Stored entries
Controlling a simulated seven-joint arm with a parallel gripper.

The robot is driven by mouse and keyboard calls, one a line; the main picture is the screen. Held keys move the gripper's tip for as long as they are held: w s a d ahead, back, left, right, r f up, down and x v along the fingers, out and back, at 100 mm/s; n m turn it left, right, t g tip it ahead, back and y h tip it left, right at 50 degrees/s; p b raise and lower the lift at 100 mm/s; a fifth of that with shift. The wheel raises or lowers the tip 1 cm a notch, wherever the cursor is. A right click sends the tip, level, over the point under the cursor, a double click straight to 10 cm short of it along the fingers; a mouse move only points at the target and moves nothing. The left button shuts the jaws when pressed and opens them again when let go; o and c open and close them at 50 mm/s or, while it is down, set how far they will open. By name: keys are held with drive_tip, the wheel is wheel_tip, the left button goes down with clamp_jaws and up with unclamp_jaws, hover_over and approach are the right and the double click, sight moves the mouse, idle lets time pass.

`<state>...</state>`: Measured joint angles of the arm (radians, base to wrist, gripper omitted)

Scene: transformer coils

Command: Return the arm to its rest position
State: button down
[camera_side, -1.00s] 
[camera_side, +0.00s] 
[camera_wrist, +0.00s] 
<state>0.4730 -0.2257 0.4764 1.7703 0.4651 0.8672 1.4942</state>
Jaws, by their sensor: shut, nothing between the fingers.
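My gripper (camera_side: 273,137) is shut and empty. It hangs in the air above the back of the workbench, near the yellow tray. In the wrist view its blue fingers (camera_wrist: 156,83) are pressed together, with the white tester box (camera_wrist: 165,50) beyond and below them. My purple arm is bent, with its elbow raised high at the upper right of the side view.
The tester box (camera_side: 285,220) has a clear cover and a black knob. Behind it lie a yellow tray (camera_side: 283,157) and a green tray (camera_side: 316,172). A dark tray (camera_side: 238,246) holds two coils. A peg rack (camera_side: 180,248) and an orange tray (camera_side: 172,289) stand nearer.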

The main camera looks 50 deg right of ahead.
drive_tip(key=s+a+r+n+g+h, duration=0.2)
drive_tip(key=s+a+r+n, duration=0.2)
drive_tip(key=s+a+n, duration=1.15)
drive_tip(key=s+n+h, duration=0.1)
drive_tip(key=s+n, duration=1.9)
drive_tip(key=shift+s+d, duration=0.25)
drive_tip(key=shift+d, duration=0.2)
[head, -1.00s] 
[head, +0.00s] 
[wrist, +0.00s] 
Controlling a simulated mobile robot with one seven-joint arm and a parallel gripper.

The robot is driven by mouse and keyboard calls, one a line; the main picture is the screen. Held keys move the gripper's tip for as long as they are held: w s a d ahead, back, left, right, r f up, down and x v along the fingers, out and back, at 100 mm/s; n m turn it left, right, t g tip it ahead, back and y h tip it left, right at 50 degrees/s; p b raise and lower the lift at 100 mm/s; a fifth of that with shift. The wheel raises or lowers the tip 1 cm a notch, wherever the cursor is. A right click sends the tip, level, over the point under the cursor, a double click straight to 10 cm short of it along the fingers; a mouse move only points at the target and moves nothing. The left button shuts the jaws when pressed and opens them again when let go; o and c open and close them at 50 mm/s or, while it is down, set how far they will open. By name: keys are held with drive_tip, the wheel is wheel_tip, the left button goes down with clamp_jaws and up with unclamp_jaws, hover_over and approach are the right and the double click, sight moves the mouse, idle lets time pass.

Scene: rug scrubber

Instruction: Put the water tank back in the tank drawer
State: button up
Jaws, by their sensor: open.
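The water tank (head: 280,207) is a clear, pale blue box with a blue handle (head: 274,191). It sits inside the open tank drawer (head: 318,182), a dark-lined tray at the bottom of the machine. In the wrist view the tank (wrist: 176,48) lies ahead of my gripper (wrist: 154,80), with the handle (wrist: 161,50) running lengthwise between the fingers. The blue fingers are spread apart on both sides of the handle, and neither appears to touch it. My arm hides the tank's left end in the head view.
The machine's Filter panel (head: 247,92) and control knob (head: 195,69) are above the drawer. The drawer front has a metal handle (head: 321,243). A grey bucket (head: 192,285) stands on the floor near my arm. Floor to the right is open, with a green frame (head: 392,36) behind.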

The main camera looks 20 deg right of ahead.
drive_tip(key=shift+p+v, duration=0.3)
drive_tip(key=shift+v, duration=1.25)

> [WHAT YOU WILL DO] Copy out all of the records shown above exactly.

> [EXPECTED ANSWER]
Controlling a simulated seven-joint arm with a parallel gripper.

The robot is driven by mouse and keyboard calls, one a line; the main picture is the screen. Held keys move the gripper's tip for as long as they are held: w s a d ahead, back, left, right, r f up, down and x v along the fingers, out and back, at 100 mm/s; n m turn it left, right, t g tip it ahead, back and y h tip it left, right at 50 degrees/s; p b raise and lower the lift at 100 mm/s; a fifth of that with shift. The wheel raises or lowers the tip 1 cm a notch, wherever the cursor is. A right click sends the tip, level, over the point under the cursor, a double click straight to 10 cm short of it along the fingers; a mouse move only points at the target and moves nothing. The left button shuts the jaws when pressed and opens them again when let go; o and c open and close them at 50 mm/s or, while it is down, set how far they will open. By name: keys are held with drive_tip, the wheel is wheel_tip, the left button goes down with clamp_jaws and up with unclamp_jaws, hover_over and approach are the right and the double click, sight moves the mouse, idle lets time pass.

`<state>...</state>`: Measured joint angles of the arm (radians, base to wrist, gripper omitted)

Scene: transformer coils

Command: Return the arm to its rest position
State: button down
[camera_side, -1.00s] 
[camera_side, +0.00s] 
[camera_wrist, +0.00s] 
<state>0.4730 -0.2257 0.4764 1.7703 0.4651 0.8672 1.4942</state>
Jaws, by their sensor: shut, nothing between the fingers.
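My gripper (camera_side: 273,137) is shut and empty. It hangs in the air above the back of the workbench, near the yellow tray. In the wrist view its blue fingers (camera_wrist: 156,83) are pressed together, with the white tester box (camera_wrist: 165,50) beyond and below them. My purple arm is bent, with its elbow raised high at the upper right of the side view.
The tester box (camera_side: 285,220) has a clear cover and a black knob. Behind it lie a yellow tray (camera_side: 283,157) and a green tray (camera_side: 316,172). A dark tray (camera_side: 238,246) holds two coils. A peg rack (camera_side: 180,248) and an orange tray (camera_side: 172,289) stand nearer.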

The main camera looks 50 deg right of ahead.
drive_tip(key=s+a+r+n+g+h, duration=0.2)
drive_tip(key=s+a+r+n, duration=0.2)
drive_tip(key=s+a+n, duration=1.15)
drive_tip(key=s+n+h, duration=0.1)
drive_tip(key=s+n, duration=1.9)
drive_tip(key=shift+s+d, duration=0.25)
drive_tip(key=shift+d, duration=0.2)
[head, -1.00s] 
[head, +0.00s] 
[wrist, +0.00s] 
Controlling a simulated mobile robot with one seven-joint arm and a parallel gripper.

The robot is driven by mouse and keyboard calls, one a line; the main picture is the screen. Held keys move the gripper's tip for as long as they are held: w s a d ahead, back, left, right, r f up, down and x v along the fingers, out and back, at 100 mm/s; n m turn it left, right, t g tip it ahead, back and y h tip it left, right at 50 degrees/s; p b raise and lower the lift at 100 mm/s; a fifth of that with shift. The wheel raises or lowers the tip 1 cm a notch, wherever the cursor is. A right click sends the tip, level, over the point under the cursor, a double click straight to 10 cm short of it along the fingers; a mouse move only points at the target and moves nothing. The left button shuts the jaws when pressed and opens them again when let go; o and c open and close them at 50 mm/s or, while it is down, set how far they will open. By name: keys are held with drive_tip, the wheel is wheel_tip, the left button goes down with clamp_jaws and up with unclamp_jaws, hover_over and approach are the right and the double click, sight moves the mouse, idle lets time pass.

Scene: rug scrubber

Instruction: Put the water tank back in the tank drawer
State: button up
Jaws, by their sensor: open.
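The water tank (head: 280,207) is a clear, pale blue box with a blue handle (head: 274,191). It sits inside the open tank drawer (head: 318,182), a dark-lined tray at the bottom of the machine. In the wrist view the tank (wrist: 176,48) lies ahead of my gripper (wrist: 154,80), with the handle (wrist: 161,50) running lengthwise between the fingers. The blue fingers are spread apart on both sides of the handle, and neither appears to touch it. My arm hides the tank's left end in the head view.
The machine's Filter panel (head: 247,92) and control knob (head: 195,69) are above the drawer. The drawer front has a metal handle (head: 321,243). A grey bucket (head: 192,285) stands on the floor near my arm. Floor to the right is open, with a green frame (head: 392,36) behind.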

The main camera looks 20 deg right of ahead.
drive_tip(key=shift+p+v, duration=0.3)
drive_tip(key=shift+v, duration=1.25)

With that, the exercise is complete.